Sailing boat

Royal Patronage Extended

Internal Posting to Membership 
It is an Honour to Report our Royal Patronage is Extended
We are pleased to report that RHYC has received Royal correspondence
dated 27th June 2016 to confirm that HRH The
Prince of Wales has graciously extended his Patronage of the
Royal Hamilton Yacht Club for a further five years.

A copy of the official letter is posted on the RHYC office notice
board. This recognition comprises strict guidelines in regard to
external communications, press releases and in regard to charitable
organizations. The guidelines are posted on the RHYC
office board. I am delighted that we have received this confirmation
in recognition of our five-year report submission and
request for a further extended patronage by HRH The Prince of
Wales which runs until June 2021. This internal posting is not
approved for external communication.
Michael Cox
RHYC Commodore

Flag Etiquette and Important Symbols ​
of the RHYC

RHYC Sailpast and the presentation of the flags signals the start
of the sailing season. It is important that our visual symbols meet
a high and consistent standard. I have been reviewing the customs
and norms of Canadian Royal Yacht clubs. We to take real pride in
our proud heritage and the visual symbols of membership.
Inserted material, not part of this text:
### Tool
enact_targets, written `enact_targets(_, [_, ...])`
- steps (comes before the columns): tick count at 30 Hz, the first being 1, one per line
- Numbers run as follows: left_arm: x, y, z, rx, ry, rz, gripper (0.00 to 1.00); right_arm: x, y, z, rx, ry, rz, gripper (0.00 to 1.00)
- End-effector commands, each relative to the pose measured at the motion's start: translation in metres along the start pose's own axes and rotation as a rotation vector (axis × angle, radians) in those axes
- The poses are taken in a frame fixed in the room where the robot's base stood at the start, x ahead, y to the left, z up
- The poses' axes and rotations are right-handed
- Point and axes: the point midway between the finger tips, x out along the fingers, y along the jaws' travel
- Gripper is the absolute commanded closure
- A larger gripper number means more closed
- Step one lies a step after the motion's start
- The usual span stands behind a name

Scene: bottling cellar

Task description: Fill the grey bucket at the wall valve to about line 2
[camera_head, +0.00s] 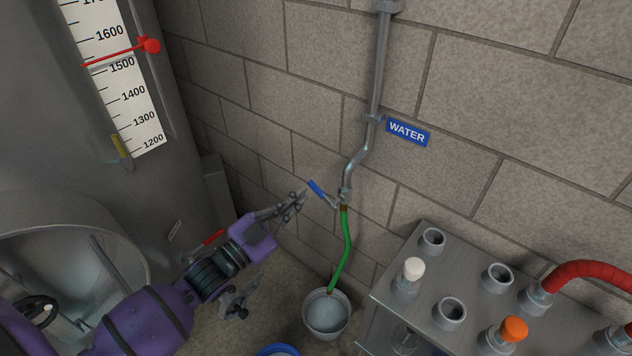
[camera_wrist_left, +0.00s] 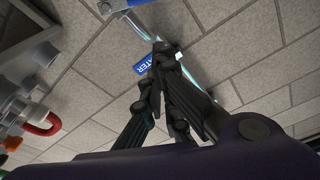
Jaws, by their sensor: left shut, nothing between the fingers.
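The grey bucket (camera_head: 325,316) stands on the floor by the wall; pale water seems to show inside, but no line marks can be read. A green hose (camera_head: 347,245) hangs from the wall valve (camera_head: 343,201), its lower end at the bucket's mouth. The valve's blue lever (camera_head: 317,188) points up and left, away from the pipe. My left gripper (camera_head: 303,196) is shut and empty, close to the lever's left end; contact cannot be told. In the left wrist view the gripper (camera_wrist_left: 162,48) shows with the blue lever (camera_wrist_left: 137,3) beyond its fingertips. My right gripper is out of view.
A steel bench (camera_head: 395,290) with pipe sockets and a red hose (camera_head: 590,270) stands right of the bucket. A large tank (camera_head: 70,130) with a scale fills the left. A blue bucket (camera_head: 277,350) shows at the bottom edge. A WATER sign (camera_head: 408,132) is on the wall.

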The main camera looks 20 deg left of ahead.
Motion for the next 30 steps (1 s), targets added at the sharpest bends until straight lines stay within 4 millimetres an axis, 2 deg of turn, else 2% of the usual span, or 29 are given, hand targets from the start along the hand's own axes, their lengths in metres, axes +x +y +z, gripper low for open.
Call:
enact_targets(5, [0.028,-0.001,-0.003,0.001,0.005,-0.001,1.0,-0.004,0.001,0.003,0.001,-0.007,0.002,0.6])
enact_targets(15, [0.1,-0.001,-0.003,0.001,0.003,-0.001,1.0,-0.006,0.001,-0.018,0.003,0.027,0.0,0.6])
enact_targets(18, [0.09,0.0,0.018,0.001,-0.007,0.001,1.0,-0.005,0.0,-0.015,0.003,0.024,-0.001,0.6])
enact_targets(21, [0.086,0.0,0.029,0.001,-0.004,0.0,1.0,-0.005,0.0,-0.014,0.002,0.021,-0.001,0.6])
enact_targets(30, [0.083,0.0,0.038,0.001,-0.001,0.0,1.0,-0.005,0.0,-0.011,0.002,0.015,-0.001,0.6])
These
visual symbols help create a shared sense of identity and at the
same time build the RHYC profile and potential for ongoing growth.
In the contemporary context flag etiquette is not well known by
many and those new to sailing or boating. Here are a few pointers
of interest.

The RHYC club burgee is flown on at the club grounds on a pigstick
from the top of the front and back mast. Every sailing club
has a burgee and it is important that this is flown when visiting
other clubs as a matter of courtesy. Many clubs require that burgees
are registered to ensure that only club members have access.
This ensures that only club members can fly the respective
burgee. Traditionally the club burgee was flown from the mast
head on a pennant. However, with the proliferation of wind instruments
and VHF aerials at the masthead, the club burgee is now
traditionally flown from the starboard lower spreader. If there are
a two flags flown from this location, the club burgee should be upper
most. Flying more than one flag from a single halyard should
be avoided, but if necessary, no more than two should be flown. If
visiting the US or other foreign country, the Courtesy Flag should
be flown from a halyard on the port lower spreader.
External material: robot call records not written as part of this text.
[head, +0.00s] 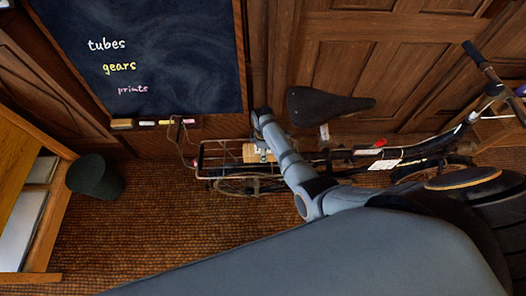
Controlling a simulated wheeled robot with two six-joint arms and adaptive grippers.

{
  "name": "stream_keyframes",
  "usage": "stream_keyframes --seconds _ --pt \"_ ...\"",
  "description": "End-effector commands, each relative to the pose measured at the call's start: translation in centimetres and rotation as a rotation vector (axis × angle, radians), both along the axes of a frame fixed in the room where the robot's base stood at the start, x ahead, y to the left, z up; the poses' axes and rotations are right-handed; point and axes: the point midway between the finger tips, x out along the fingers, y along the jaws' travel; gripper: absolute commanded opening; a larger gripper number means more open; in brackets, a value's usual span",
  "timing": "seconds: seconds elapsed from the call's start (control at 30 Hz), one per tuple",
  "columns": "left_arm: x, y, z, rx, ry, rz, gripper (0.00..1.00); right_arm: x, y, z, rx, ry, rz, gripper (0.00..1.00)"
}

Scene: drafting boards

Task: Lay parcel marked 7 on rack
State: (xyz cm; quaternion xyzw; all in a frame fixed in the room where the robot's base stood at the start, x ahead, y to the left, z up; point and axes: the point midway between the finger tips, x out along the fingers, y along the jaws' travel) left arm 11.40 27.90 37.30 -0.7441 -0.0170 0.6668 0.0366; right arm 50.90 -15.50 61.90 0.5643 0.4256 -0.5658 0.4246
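The bicycle's wire rear rack (222,152) is left of the saddle, above the rear wheel. A small tan block (251,154), possibly the parcel, is at the rack's right end, partly behind my grey arm. No number 7 can be read on it. I cannot tell whether it rests on the rack or is held. One arm of mine, probably the right, reaches up from the lower right to the rack. Its gripper end (264,143) is mostly hidden behind its links, so its fingers cannot be made out. My other gripper is out of view.
The dark bicycle saddle (325,106) stands just right of the rack. A chalkboard (160,60) hangs on the panelled wall behind.

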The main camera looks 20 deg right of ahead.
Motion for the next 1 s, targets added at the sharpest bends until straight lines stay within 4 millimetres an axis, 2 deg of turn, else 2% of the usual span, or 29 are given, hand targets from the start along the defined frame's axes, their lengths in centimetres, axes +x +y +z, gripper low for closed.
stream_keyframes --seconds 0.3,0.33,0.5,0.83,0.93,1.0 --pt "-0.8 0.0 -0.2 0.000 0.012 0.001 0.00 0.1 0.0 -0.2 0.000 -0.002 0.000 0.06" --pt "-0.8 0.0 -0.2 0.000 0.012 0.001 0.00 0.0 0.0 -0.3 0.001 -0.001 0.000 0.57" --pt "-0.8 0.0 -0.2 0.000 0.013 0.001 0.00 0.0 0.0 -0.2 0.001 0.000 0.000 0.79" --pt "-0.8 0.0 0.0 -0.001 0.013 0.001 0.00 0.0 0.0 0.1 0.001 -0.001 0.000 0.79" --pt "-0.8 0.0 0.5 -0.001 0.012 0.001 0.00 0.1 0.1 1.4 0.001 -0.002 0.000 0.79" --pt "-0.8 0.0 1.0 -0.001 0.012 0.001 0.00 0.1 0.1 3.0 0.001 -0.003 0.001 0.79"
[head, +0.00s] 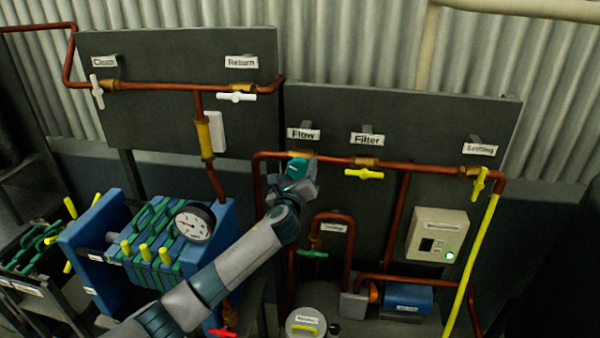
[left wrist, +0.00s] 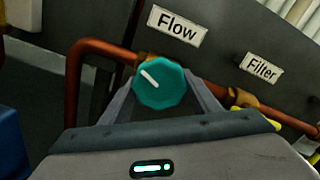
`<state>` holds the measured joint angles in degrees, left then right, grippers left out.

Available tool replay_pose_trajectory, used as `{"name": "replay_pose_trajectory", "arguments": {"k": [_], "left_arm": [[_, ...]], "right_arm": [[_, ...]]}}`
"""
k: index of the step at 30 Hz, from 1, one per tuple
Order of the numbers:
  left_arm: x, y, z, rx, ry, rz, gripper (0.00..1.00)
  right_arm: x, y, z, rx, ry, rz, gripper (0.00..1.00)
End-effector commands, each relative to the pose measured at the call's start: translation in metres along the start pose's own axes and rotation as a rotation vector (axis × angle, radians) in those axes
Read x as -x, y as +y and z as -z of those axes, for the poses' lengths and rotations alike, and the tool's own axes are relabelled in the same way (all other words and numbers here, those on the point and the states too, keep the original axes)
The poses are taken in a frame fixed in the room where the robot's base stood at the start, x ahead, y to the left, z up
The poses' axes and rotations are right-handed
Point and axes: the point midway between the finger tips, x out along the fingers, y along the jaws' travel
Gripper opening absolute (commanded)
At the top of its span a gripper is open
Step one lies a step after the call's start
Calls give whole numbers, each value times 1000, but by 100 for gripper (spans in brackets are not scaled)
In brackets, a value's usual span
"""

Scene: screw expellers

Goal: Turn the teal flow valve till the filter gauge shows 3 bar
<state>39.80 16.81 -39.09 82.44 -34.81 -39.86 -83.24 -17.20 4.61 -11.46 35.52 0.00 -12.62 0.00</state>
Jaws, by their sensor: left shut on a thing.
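The teal flow valve (left wrist: 160,84) is a faceted knob with a white pointer line, below the "Flow" label (left wrist: 177,25) in the left wrist view. In that view the line points to the upper left. My left gripper (head: 297,170) is shut on the knob, with a finger at each side of it. In the head view the knob is mostly hidden by my gripper. The filter gauge (head: 195,222) is a round white dial on the blue filter press; its needle and numbers are too small to read. My right gripper is not in view.
A yellow valve handle (head: 364,174) sits under the "Filter" label (head: 367,140), right of my gripper. Copper pipe (head: 420,165) runs along the dark panel. The blue press (head: 95,245) stands at the left, and a control box (head: 437,235) with a green light at the right.

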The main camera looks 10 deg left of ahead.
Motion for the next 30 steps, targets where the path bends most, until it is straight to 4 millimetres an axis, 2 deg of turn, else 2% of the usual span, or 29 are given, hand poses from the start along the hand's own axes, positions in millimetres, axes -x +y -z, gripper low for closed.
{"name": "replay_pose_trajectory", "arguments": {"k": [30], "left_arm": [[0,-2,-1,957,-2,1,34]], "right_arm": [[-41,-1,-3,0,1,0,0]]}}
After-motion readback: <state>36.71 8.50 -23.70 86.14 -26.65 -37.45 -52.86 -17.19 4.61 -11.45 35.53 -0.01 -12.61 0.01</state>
At the RHYC club grounds the Canadian national flag takes precedence
and is flown from the gaff. This is the spar running upwards
from the “back” of the mast. This represents the gaff of a
fully-rigged ship, it is a place of honour even though its height is
lower than the mast head. On a vessel the national flag flown at
the stern represents the nation of the vessel registration.
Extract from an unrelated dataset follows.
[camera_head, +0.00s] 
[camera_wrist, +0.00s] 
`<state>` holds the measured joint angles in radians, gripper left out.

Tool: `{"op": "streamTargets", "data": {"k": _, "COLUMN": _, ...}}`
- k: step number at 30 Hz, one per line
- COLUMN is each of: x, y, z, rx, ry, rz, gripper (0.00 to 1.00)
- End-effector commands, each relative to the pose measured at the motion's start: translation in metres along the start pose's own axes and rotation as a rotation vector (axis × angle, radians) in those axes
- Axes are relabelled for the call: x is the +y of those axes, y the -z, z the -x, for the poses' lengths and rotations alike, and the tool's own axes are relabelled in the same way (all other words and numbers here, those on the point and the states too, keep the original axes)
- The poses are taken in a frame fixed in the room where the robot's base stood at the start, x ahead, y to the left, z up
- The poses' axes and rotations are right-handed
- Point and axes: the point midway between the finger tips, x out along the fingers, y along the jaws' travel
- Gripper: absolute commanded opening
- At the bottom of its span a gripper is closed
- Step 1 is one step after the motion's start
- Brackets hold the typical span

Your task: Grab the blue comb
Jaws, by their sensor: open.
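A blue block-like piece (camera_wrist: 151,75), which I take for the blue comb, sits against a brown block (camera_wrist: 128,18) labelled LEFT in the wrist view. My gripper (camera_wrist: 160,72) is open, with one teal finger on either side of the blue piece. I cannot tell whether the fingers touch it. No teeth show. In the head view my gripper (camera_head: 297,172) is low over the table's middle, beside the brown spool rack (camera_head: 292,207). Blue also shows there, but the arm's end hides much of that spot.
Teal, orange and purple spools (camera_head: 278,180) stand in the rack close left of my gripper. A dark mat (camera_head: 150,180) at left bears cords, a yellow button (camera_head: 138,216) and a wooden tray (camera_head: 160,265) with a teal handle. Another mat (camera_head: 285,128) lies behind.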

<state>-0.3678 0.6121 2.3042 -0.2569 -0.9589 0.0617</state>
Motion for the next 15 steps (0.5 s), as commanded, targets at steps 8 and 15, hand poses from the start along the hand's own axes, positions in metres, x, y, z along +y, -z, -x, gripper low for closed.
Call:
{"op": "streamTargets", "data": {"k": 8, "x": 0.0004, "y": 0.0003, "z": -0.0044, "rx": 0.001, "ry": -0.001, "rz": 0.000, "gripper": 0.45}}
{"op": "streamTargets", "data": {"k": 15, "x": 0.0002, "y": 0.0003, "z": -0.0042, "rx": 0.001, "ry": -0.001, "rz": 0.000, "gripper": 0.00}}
The RHYC Blue defaced ensign issued under Governor General
Royal warrant represents our club heritage and should be flown
from the cross-spar on the main mast on the lawn. It can be
flown from the stern of RHYC vessels during club events, but the
National Flag should take precedence when away from the club.
I would recommend the national flag being flown when entering
international waters.

This flag etiquette is on par with other Canadian Royal yacht
clubs such as RVYC, RSt.LYC, RNSYS, RCYC et al. The RHYC
burgee and other flags are important visual club symbols that
members should understand, respect and take pride in as
members of a national and reciprocal sailing fraternity.
So fly your RHYC club burgee and national flag with pride on the
water. Tradition dictates that the national flag should be lowered
at sunset and raised with due ceremony in the morning. It also
ensures that flags last longer and look sharper.